Egg giant Noble Foods has vowed to fight a ruling that could see it split up by the competition watchdog.

Formed in the merger between Stonegate and Deans Foods on 23 June, Noble Foods has been under investigation by the Competition Commission since July 2006. It supplies more than half the eggs sold in supermarkets and a majority of the liquid egg used in catering and food manufacturing.

Its size is worrying inquiry chairman Barbara Mills, who said the company could be forced to sell part of its business and slim down.

In a provisional ruling, she said retailers could have problems finding an alternative egg supplier because Noble's competitors are too small to provide the required volume of eggs. "We think it is likely the merged company would be able to increase prices to its customers, knowing that many would be unable to respond by buying from another supplier," she said. "Price rises could feed through to the consumer."

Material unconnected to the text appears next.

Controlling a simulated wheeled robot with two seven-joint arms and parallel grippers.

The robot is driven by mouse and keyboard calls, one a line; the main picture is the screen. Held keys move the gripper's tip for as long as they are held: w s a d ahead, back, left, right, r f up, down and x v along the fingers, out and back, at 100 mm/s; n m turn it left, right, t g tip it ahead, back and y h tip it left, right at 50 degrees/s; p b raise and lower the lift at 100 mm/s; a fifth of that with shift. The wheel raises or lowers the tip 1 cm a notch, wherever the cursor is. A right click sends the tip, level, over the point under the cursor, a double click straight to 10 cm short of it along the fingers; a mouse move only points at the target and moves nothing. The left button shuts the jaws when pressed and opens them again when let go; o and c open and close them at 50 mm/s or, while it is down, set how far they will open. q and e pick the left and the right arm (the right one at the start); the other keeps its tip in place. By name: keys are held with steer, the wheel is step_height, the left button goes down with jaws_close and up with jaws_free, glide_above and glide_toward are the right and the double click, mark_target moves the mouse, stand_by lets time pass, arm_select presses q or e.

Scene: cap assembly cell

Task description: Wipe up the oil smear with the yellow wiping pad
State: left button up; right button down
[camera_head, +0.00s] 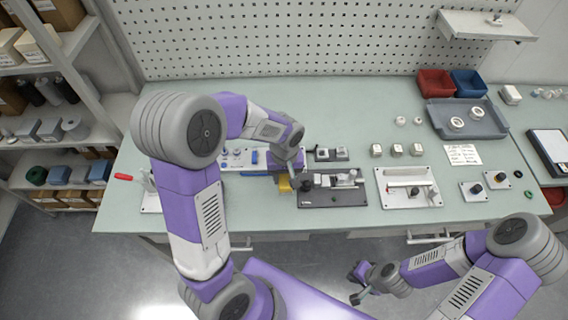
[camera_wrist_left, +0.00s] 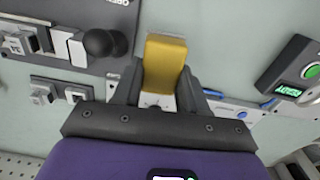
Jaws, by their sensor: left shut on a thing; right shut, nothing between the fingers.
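The yellow wiping pad (camera_head: 285,186) is at the front middle of the table, below my left gripper (camera_head: 283,175). In the left wrist view, the pad (camera_wrist_left: 165,62) sits between the two dark fingers of my left gripper (camera_wrist_left: 160,84), which is shut on it. I cannot tell whether the pad touches the tabletop. I see no oil smear in either view; my left arm covers part of the table. My right gripper (camera_head: 359,284) is shut and empty, low in front of the table's front edge, over the floor.
A dark fixture plate (camera_head: 333,197) with a black knob stands just right of the pad. A white panel with blue parts (camera_head: 236,158) lies to its left. A light fixture (camera_head: 408,187) and a grey tray (camera_head: 480,128) stand further right. The back middle of the table (camera_head: 350,100) is clear.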

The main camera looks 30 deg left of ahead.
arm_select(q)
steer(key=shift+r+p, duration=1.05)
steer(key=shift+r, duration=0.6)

Others in the industry were reluctant to comment. But Noble could drive a better deal for producers, who are still facing rock-bottom prices. A growing number of retailers have started sourcing free-range eggs in Europe because producers in the UK lack the funding to invest in more production.

But supermarket buyers will be relieved they are not forced to buy from a single supplier. The commission has suggested Noble Foods could resolve the situation by divesting a part of the business but Noble plans to oppose any such move.

"We do not accept that divestment is an appropriate remedy," said Michael Kent, CEO of Deans Foods. "We will be challenging the findings and working towards a more satisfactory outcome." Interested parties have until 19 January to say what should happen to Noble. A ruling is expected in mid-February.